__Records supplied__.
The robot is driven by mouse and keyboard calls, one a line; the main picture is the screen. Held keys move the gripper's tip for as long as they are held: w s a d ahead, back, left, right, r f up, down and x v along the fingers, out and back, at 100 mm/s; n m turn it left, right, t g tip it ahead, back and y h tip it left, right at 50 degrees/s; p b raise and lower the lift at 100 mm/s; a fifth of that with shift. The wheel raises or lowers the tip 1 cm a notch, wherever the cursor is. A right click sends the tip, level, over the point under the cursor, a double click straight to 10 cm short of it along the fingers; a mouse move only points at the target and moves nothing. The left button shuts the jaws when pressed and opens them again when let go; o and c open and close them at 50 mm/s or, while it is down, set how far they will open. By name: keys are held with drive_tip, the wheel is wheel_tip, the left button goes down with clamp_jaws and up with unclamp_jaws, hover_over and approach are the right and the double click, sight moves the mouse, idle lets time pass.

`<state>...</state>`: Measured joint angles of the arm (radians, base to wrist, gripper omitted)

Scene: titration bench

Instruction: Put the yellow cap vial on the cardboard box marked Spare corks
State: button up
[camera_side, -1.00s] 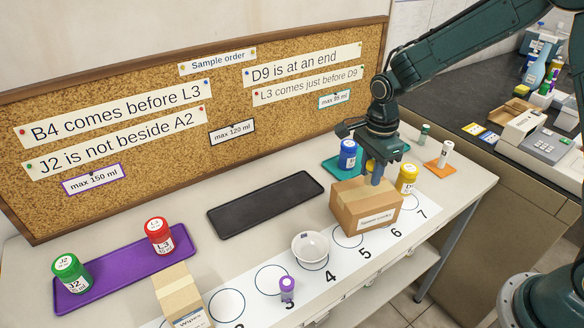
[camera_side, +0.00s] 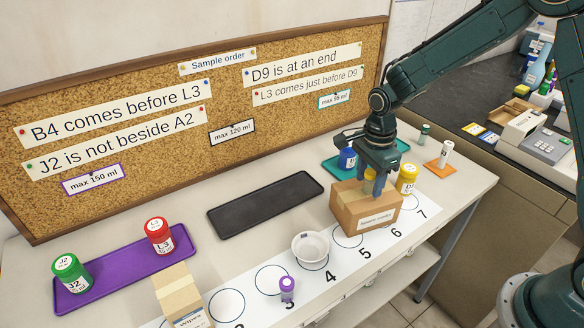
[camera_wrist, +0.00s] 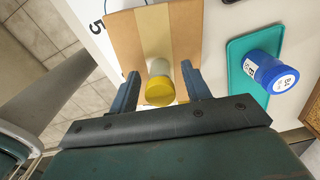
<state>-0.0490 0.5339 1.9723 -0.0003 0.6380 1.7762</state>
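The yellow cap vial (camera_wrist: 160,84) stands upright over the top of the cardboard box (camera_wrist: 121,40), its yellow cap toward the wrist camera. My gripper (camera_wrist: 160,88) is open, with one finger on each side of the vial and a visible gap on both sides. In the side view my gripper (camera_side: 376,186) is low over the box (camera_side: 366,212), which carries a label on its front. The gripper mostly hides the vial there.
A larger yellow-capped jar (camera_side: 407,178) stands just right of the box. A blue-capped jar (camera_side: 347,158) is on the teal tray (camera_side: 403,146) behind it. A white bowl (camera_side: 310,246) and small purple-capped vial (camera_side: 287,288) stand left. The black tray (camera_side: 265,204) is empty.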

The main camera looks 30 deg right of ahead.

==

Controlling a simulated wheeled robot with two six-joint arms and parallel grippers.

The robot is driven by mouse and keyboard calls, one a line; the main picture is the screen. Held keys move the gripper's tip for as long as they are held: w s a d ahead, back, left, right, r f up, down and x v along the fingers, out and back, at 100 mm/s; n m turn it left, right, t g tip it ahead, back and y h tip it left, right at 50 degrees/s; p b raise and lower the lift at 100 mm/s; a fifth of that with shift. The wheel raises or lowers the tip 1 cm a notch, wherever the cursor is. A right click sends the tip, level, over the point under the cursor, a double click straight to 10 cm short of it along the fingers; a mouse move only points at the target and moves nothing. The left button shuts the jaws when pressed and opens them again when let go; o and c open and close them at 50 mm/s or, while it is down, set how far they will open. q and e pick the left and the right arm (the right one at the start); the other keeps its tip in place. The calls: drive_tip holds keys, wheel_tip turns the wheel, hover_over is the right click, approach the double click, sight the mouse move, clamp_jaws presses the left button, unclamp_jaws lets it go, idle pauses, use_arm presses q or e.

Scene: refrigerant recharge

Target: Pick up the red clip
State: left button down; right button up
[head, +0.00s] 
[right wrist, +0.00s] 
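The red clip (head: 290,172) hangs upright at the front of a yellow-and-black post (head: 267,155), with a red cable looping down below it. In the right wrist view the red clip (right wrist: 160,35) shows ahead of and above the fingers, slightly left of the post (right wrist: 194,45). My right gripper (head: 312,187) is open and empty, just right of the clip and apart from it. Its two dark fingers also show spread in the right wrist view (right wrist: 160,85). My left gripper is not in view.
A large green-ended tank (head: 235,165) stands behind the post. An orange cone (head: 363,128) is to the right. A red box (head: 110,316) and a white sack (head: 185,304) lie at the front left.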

__Task brief__.
Show all lines from the data above in which the word "joint" appears.

__Output of the exercise__.
`<state>...</state>`: Measured joint angles of the arm (radians, base to wrist, gripper omitted)
Controlling a simulated wheeled robot with two six-joint arms and parallel grippers.

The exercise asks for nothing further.